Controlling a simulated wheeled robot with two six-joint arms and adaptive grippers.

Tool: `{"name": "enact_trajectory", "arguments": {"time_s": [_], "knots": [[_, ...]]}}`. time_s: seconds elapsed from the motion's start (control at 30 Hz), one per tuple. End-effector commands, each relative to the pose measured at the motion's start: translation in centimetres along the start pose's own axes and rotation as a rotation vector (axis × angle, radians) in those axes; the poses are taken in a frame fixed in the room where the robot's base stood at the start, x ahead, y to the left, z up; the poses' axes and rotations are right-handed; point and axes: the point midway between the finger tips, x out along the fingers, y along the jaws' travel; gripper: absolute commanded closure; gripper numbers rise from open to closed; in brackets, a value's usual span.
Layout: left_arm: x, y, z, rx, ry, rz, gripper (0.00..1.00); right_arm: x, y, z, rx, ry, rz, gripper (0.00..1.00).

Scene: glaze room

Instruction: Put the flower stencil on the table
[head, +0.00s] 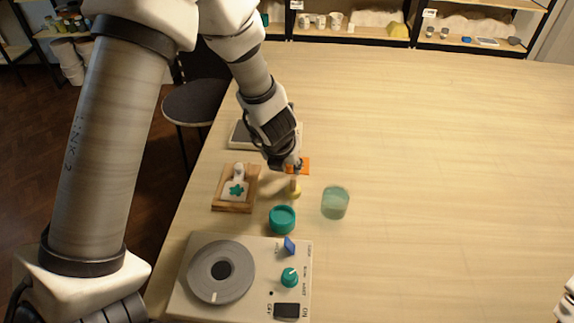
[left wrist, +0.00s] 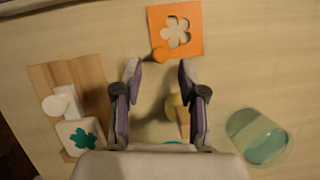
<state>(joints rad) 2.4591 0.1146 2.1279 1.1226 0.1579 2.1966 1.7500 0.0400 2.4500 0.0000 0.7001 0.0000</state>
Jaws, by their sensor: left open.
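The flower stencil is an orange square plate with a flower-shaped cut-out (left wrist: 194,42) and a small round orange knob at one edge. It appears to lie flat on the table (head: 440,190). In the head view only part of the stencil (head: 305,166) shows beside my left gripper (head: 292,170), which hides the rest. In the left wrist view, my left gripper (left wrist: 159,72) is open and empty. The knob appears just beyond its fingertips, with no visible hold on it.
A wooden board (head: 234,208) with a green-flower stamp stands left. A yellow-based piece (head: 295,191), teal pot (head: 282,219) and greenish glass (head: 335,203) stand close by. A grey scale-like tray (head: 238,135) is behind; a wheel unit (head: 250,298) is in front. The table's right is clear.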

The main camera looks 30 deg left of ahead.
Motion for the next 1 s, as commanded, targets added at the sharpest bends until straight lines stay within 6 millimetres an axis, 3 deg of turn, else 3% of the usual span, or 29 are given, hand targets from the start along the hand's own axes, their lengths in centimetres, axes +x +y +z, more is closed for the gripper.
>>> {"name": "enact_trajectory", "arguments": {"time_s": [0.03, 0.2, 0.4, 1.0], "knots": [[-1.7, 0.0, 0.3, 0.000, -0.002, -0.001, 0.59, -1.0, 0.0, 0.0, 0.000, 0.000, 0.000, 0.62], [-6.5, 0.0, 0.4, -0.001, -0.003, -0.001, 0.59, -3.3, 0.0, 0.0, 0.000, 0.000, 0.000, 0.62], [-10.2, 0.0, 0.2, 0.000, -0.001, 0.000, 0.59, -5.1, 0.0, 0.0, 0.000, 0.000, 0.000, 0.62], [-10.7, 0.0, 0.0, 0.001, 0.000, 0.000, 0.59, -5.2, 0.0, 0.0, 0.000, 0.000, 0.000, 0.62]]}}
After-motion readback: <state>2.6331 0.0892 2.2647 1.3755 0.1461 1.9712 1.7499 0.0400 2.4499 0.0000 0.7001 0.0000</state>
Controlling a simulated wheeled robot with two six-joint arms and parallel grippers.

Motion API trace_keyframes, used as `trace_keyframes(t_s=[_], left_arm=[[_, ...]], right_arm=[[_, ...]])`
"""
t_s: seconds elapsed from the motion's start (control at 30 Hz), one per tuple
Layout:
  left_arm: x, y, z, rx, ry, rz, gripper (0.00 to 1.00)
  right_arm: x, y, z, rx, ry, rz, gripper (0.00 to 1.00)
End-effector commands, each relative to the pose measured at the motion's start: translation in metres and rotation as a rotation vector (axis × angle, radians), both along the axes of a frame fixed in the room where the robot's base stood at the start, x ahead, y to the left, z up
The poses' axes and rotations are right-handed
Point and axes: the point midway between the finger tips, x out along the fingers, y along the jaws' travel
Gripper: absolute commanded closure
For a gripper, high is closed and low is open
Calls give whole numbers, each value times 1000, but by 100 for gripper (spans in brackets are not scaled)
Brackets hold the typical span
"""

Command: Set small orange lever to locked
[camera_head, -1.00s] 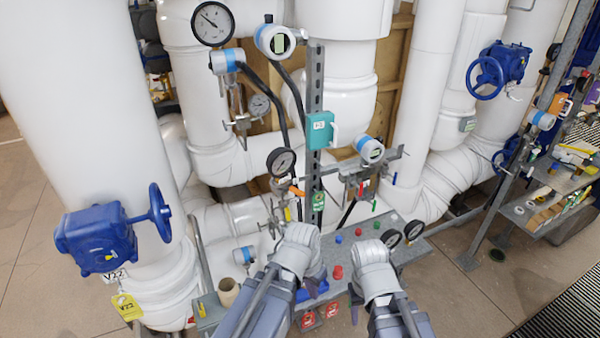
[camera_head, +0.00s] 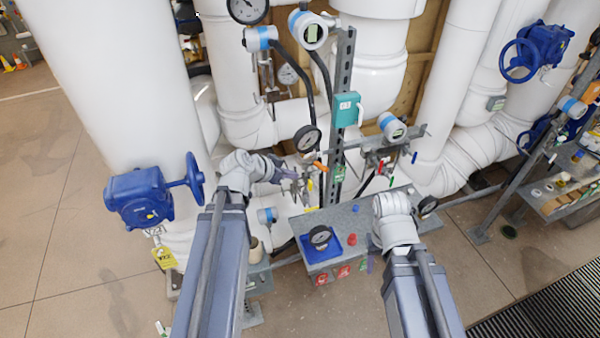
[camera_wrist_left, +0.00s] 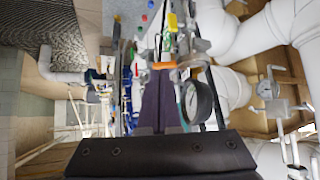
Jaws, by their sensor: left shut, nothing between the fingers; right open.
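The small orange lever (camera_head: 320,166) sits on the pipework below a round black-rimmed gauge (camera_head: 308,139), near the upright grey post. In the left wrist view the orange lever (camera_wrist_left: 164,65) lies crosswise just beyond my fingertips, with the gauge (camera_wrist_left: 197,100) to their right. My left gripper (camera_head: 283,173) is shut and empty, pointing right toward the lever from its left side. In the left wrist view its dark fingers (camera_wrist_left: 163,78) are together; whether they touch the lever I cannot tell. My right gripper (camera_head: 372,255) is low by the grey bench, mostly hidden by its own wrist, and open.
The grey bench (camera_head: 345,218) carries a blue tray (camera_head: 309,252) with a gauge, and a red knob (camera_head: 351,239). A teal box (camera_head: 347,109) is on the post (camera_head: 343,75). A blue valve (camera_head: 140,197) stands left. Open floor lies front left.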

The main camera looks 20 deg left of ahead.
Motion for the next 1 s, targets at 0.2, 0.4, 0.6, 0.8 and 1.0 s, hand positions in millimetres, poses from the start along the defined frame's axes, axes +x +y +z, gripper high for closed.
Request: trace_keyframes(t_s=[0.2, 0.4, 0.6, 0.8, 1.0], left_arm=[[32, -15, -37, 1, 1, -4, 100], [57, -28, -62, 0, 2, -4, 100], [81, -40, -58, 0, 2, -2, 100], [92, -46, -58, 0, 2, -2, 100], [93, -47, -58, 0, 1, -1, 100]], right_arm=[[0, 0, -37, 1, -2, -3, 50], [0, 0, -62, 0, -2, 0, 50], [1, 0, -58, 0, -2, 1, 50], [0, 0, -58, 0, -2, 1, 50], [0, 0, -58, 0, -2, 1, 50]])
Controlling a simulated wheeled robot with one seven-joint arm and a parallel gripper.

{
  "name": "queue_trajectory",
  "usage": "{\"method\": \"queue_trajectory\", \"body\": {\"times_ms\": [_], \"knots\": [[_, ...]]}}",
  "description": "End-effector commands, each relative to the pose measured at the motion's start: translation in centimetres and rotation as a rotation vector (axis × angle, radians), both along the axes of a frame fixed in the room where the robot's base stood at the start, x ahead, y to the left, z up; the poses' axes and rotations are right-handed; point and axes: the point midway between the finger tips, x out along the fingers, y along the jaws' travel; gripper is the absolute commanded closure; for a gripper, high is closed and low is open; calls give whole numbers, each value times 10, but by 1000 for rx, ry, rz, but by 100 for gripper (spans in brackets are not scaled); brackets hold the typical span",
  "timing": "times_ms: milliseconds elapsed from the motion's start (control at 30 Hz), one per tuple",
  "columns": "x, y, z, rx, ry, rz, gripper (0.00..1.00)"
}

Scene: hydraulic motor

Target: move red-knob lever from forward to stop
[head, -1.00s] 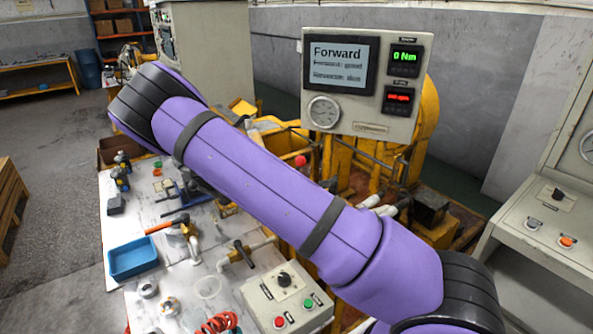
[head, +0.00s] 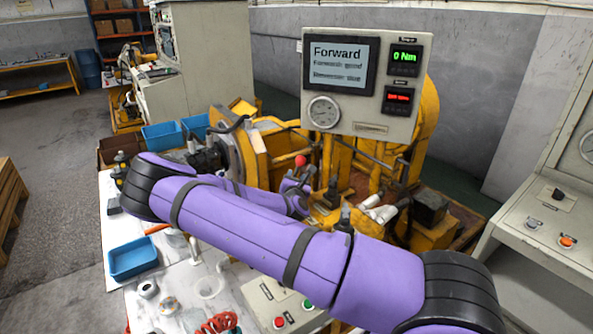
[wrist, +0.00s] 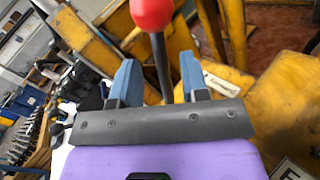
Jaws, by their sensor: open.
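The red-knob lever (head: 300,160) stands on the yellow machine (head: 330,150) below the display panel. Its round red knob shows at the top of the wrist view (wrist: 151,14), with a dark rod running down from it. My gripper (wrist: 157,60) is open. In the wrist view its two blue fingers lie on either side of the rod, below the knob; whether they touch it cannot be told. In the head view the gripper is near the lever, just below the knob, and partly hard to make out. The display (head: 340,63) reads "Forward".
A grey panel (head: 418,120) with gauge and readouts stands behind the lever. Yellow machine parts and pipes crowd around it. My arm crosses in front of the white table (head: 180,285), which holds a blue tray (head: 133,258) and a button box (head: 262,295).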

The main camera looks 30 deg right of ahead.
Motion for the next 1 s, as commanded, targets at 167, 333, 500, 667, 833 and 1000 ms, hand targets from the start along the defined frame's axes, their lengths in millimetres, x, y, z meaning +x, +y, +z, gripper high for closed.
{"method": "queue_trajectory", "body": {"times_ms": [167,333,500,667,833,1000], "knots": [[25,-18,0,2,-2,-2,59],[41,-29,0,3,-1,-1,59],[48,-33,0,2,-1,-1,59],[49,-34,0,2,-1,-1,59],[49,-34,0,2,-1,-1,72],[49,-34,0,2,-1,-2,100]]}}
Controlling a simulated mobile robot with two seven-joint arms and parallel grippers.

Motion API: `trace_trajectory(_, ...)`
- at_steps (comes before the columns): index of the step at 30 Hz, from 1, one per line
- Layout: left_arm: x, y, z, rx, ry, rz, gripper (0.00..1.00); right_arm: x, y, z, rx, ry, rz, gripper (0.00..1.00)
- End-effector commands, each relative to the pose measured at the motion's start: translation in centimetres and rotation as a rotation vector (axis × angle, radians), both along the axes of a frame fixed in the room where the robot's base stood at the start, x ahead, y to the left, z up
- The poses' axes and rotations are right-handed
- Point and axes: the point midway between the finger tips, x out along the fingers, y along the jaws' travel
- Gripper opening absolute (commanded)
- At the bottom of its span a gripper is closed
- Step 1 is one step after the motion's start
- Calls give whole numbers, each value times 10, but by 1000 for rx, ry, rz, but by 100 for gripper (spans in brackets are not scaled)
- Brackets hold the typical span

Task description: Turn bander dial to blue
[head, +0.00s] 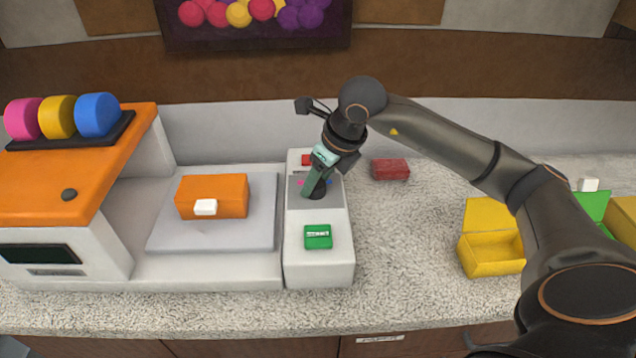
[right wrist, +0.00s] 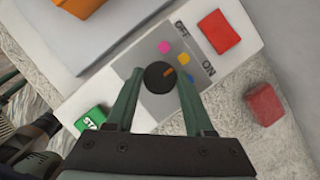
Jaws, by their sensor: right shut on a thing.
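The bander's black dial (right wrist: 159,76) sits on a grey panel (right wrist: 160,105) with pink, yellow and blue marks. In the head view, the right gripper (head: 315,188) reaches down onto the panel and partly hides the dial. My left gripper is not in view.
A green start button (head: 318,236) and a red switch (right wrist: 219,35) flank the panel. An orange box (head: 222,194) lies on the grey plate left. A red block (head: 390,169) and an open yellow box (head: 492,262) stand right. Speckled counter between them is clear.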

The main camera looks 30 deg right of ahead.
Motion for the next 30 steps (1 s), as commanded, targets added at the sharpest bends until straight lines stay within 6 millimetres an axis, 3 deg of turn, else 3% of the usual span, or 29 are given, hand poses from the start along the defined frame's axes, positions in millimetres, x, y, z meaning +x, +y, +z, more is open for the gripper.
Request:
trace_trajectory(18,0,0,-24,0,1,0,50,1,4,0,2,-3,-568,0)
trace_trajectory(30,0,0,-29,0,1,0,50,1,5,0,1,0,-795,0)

------

Short exercise: Show all lines from the records above where the word "more" occurs.

Solved problem:
Motion for the next 1 s, as commanded, targets added at the sharpest bends until straight lines stay within 6 millimetres an axis, 3 deg of turn, else 3% of the usual span, or 29 are given, hand targets from the start along the hand's own axes, their lengths in centimetres, axes +x +y +z, more is closed for the gripper.
Motion for the next 30 steps (1 s), as commanded, targets added at the sharpest bends until straight lines stay within 6 millimetres an axis, 3 deg of turn, else 3% of the usual span, or 29 are given, hand poses from the start along the defined frame's axes, positions in millimetres, x, y, z meaning +x, +y, +z, more is open for the gripper.

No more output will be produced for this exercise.